***** Dataset extract *****
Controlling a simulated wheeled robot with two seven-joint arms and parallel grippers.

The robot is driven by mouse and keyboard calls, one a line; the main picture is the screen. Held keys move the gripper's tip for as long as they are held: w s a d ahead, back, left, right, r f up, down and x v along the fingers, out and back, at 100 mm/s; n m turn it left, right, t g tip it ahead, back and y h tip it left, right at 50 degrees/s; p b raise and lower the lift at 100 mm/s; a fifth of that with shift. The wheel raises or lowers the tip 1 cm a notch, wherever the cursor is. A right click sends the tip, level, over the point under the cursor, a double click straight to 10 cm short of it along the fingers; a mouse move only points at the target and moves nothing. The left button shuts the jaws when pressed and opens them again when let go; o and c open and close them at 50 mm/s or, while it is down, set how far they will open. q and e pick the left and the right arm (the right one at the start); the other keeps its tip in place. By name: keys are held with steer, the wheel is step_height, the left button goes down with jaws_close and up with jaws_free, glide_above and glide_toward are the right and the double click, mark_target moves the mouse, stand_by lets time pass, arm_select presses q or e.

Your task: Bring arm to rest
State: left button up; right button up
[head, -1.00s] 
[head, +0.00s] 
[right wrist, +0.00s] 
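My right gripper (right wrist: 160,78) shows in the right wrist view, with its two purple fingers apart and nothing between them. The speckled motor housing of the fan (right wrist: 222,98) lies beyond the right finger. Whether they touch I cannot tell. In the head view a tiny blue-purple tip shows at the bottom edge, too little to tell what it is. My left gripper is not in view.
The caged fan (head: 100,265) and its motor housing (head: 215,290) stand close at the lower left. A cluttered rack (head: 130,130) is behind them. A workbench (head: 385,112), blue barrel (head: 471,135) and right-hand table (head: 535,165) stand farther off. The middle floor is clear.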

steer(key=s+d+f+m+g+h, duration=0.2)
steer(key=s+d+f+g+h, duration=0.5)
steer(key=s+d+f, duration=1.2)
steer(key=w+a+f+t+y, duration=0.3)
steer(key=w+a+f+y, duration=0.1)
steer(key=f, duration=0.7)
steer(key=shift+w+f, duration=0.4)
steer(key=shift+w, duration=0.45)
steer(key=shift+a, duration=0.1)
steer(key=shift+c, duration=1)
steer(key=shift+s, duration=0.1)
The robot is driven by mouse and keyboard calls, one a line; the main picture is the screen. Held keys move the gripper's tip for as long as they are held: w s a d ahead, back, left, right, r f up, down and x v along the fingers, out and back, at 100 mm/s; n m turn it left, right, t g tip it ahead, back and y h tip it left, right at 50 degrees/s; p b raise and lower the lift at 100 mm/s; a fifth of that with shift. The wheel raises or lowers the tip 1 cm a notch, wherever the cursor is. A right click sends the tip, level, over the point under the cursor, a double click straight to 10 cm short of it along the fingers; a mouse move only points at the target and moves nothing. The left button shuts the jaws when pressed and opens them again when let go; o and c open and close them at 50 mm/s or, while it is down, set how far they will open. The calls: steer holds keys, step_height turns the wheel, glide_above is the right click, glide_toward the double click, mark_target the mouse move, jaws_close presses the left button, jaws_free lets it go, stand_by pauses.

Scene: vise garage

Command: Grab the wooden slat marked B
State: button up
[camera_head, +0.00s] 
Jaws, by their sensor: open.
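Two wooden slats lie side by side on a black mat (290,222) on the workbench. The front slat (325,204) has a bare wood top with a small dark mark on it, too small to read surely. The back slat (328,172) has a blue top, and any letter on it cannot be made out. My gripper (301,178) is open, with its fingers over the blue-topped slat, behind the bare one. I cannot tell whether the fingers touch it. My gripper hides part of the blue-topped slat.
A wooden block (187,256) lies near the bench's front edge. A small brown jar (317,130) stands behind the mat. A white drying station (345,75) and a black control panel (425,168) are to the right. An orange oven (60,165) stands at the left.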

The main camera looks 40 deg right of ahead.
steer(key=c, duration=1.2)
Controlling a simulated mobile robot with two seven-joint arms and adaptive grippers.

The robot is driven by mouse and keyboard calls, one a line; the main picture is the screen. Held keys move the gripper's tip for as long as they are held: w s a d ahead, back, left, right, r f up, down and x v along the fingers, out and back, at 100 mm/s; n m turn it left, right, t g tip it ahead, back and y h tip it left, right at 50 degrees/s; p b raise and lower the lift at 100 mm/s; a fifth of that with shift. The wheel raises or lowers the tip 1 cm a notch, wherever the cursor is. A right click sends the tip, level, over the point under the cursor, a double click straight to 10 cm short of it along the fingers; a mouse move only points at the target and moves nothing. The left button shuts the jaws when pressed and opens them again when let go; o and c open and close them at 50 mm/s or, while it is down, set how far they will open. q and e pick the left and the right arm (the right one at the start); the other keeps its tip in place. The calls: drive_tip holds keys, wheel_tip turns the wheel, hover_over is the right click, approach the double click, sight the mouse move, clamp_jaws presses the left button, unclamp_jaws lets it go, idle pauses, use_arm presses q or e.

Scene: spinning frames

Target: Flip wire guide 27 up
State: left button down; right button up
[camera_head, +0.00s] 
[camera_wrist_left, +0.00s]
*****
# Requirements:
Take every line from the data that contains the word "joint".

# Task result:
Controlling a simulated wheeled robot with two seven-joint arms and parallel grippers.
Controlling a simulated mobile robot with two seven-joint arms and adaptive grippers.

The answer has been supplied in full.